*What is required*.
Reproduce only the lines that run from the line with "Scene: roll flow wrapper" to the last line of the material, both ends included, exactly as they appear.

*Data provided*.
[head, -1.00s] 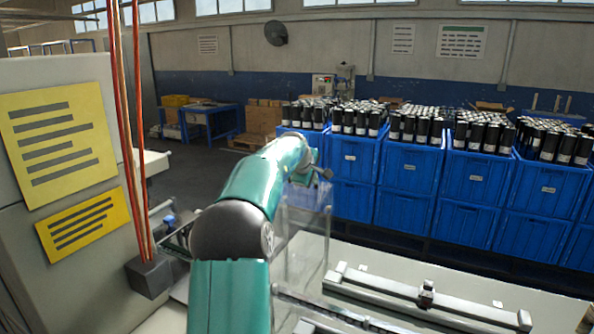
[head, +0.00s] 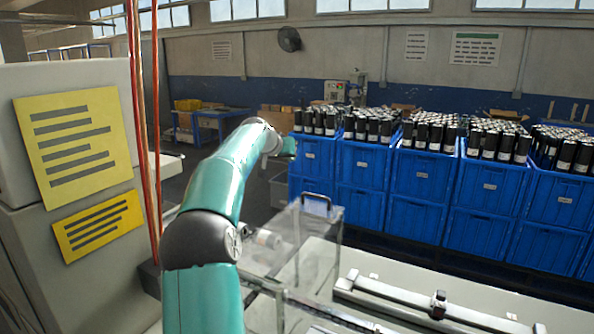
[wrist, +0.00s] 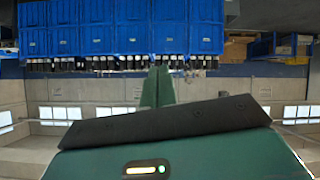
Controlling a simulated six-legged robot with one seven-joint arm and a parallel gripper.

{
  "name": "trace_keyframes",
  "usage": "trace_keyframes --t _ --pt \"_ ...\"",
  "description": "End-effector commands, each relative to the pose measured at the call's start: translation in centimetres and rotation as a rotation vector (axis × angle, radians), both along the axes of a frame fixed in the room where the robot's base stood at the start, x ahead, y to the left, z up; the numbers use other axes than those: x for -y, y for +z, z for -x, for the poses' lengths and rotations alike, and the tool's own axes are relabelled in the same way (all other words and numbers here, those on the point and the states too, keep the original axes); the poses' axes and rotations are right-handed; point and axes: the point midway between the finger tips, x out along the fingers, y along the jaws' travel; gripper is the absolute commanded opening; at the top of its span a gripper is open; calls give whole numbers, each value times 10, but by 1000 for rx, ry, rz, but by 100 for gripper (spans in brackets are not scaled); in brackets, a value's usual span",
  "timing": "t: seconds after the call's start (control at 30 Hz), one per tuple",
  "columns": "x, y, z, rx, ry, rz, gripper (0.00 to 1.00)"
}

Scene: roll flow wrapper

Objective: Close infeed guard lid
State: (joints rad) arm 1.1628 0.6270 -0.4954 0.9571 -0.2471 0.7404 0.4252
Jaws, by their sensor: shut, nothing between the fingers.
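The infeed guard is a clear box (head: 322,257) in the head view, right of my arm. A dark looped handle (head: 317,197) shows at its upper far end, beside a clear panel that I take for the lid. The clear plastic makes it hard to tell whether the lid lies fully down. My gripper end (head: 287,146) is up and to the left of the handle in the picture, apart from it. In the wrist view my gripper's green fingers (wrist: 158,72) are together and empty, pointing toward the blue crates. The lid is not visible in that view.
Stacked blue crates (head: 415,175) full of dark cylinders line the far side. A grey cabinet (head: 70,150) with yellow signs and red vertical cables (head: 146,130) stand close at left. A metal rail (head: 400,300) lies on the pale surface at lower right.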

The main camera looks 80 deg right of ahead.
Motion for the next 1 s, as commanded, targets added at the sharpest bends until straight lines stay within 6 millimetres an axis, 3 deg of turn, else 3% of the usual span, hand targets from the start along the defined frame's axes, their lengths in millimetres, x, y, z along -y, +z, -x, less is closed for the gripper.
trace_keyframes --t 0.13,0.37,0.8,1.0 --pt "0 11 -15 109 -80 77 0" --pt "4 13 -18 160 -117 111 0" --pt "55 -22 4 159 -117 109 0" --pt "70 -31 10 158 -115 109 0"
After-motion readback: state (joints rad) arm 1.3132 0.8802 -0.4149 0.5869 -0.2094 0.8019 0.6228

*Correct answer*.
Scene: roll flow wrapper

Objective: Close infeed guard lid
State: (joints rad) arm 1.1628 0.6270 -0.4954 0.9571 -0.2471 0.7404 0.4252
Jaws, by their sensor: shut, nothing between the fingers.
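The infeed guard is a clear box (head: 322,257) in the head view, right of my arm. A dark looped handle (head: 317,197) shows at its upper far end, beside a clear panel that I take for the lid. The clear plastic makes it hard to tell whether the lid lies fully down. My gripper end (head: 287,146) is up and to the left of the handle in the picture, apart from it. In the wrist view my gripper's green fingers (wrist: 158,72) are together and empty, pointing toward the blue crates. The lid is not visible in that view.
Stacked blue crates (head: 415,175) full of dark cylinders line the far side. A grey cabinet (head: 70,150) with yellow signs and red vertical cables (head: 146,130) stand close at left. A metal rail (head: 400,300) lies on the pale surface at lower right.

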The main camera looks 80 deg right of ahead.
Motion for the next 1 s, as commanded, targets added at the sharpest bends until straight lines stay within 6 millimetres an axis, 3 deg of turn, else 3% of the usual span, hand targets from the start along the defined frame's axes, their lengths in millimetres, x, y, z along -y, +z, -x, less is closed for the gripper.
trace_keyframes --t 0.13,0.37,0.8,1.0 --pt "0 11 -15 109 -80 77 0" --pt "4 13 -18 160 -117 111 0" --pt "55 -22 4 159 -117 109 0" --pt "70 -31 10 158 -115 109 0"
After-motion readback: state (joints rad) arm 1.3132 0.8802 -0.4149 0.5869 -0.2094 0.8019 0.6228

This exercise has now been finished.